Im Jahre 1848 bestand eine einzige von der Kaiserin Maria Theresia 1 770 gestiftete Bergakademie in Schemnitz, welche sich des ausgezeichnetsten Rufes im In- und Auslande erfreute. Durch die in Ungarn ausgebrochene Revolution wurde die zeitweilige Schliessung derselben veranlasst, und wurde noch in demselben Jahre die von den steirischen Ständen gegründete montanistische Lehranstalt zu Leoben in die Staatsverwaltung übernommen und 1849 eine gleiche Anstalt in Przibram gegründet. Bis zum Jahre 1852 wurde der Unterricht in zwei Jahren, im ersten Jahre Bergbau, im zweiten Jahre Hüttenwesen, ertheilt; die Vorstudien der nöthigen Hilfswissenschaften mussten an einer technischen Hochschule absolvirt werden. Schon im Jahre 1852 machte sich die Errichtung von Cursen für diese Vorstudien an der Akademie selbst geltend, und zwar für ein Jahr und vom Jahre 1870 ab für zwei Jahre.

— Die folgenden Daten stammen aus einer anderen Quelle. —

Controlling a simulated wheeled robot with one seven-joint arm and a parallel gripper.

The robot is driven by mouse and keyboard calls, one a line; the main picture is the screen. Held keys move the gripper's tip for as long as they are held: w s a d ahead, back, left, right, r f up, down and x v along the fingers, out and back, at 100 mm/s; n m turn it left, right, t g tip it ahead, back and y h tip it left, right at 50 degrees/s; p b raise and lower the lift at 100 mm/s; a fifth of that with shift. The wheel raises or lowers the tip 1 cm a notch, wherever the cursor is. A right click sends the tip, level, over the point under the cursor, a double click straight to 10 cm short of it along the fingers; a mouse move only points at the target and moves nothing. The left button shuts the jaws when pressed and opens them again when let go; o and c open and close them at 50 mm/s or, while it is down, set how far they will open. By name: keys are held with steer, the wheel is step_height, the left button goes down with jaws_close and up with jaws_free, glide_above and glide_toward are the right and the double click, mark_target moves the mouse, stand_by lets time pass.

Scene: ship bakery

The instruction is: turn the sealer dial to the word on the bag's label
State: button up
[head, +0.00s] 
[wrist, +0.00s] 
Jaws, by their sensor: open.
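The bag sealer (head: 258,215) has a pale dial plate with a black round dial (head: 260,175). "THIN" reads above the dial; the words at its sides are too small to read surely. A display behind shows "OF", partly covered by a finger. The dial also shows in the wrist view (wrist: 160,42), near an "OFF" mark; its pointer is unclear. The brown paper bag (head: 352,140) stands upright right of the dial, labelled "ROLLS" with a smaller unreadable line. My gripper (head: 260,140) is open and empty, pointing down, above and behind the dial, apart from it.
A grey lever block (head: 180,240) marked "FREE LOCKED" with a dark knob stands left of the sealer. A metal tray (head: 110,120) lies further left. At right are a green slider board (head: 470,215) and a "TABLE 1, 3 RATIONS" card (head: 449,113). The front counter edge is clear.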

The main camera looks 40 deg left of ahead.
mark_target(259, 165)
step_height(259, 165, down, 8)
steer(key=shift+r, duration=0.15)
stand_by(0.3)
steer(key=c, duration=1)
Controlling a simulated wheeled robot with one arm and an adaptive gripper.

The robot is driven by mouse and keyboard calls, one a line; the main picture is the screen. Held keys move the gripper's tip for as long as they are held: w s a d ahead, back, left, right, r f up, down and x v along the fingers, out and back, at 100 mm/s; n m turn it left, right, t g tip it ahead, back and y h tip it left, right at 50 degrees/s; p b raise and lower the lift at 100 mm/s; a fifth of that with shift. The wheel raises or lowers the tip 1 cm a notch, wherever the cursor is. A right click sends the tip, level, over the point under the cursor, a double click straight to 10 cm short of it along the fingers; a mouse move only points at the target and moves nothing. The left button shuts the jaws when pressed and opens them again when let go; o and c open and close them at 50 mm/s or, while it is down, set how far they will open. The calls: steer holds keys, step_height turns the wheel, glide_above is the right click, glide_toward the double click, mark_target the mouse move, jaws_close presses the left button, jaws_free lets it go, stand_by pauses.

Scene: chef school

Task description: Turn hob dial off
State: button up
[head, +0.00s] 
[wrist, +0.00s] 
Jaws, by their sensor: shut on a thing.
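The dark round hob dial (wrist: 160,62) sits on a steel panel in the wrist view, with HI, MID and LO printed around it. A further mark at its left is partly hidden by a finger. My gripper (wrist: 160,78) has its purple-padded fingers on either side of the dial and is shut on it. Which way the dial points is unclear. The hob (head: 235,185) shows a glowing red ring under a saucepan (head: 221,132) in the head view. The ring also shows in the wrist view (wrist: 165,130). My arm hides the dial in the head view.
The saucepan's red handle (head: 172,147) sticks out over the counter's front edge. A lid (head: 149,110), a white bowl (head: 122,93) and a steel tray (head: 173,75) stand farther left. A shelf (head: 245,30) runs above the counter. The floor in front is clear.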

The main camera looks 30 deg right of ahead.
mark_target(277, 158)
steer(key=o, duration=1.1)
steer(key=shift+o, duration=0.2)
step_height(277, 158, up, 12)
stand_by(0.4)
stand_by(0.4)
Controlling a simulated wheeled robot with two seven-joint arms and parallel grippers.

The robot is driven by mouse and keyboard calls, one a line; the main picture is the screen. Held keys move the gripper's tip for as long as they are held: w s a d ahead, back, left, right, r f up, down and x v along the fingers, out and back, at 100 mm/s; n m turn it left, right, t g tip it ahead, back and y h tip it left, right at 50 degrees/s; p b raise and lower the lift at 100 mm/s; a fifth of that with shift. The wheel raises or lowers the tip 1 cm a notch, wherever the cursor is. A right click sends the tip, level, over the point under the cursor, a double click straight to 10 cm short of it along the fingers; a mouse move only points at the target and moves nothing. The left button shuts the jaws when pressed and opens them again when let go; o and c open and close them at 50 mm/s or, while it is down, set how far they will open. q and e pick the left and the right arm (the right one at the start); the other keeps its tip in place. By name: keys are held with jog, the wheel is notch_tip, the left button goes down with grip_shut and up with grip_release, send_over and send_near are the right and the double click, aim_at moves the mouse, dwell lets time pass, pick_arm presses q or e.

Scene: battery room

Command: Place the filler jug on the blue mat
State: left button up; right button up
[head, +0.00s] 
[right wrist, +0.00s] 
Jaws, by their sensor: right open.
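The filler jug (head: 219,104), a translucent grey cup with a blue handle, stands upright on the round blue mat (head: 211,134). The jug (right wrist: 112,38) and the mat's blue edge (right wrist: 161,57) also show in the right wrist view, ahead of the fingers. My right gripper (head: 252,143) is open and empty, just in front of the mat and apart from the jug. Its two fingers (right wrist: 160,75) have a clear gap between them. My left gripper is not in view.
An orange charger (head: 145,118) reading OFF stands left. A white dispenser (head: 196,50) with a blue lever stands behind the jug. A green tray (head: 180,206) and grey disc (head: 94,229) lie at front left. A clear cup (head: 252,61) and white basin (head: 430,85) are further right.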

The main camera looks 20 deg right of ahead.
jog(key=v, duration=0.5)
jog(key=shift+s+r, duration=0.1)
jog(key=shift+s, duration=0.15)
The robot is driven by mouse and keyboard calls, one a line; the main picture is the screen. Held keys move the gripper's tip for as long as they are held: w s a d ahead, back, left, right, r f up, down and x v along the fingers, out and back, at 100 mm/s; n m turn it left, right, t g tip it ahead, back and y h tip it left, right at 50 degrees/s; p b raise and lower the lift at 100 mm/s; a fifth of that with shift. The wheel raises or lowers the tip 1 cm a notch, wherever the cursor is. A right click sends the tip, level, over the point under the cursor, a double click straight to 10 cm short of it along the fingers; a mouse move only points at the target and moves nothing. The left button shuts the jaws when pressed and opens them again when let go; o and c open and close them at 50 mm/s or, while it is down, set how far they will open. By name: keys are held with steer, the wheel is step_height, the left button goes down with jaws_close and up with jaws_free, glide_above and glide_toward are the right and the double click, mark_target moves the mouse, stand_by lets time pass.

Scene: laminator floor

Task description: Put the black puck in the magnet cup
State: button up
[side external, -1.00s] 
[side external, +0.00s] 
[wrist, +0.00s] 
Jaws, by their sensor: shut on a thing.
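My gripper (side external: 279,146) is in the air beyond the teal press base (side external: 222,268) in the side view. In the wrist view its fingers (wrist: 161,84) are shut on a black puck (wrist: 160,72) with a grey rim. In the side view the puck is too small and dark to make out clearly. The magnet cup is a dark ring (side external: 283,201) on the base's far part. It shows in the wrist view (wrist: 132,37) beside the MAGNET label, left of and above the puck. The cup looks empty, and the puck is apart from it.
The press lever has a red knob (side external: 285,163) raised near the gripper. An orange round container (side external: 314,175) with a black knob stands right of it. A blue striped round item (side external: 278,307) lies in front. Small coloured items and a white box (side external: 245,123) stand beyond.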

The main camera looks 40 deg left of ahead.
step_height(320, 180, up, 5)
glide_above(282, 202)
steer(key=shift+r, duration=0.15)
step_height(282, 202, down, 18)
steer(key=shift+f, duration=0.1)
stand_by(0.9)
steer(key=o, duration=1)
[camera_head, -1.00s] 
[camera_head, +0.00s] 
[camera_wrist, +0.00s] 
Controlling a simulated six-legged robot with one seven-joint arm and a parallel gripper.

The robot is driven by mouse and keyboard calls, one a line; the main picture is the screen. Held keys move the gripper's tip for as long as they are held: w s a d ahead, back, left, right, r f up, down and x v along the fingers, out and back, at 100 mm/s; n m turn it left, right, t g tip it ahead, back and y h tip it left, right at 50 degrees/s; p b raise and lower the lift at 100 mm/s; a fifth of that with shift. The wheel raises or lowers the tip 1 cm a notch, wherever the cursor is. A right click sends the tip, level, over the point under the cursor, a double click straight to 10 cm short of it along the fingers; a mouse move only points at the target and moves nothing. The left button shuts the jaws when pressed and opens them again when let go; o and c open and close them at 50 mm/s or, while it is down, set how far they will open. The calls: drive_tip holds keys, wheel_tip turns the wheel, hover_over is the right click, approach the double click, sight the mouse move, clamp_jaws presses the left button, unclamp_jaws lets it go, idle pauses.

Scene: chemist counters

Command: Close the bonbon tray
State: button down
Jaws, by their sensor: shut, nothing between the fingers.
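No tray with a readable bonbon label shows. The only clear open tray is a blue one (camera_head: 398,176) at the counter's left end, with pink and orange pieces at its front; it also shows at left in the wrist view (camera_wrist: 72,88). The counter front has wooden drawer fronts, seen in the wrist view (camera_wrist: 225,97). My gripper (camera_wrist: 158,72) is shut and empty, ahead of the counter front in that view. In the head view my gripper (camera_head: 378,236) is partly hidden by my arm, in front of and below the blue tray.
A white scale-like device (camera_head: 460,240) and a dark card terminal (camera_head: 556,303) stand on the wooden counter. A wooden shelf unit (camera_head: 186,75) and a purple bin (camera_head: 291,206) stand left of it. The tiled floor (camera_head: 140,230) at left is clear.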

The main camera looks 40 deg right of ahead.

Die Bergakademien Oesterreichs erfreuen sich eines ausgezeichneten Rufes, sowohl im In- als Auslande, und man kann mit Recht behaupten, dass sie es waren, welche durch die vorzügliche theo­retische und praktische Ausbildung der Akademiker, die Entwicklung des österreichischen Bergbau- und Hüttenwesens ermöglichten.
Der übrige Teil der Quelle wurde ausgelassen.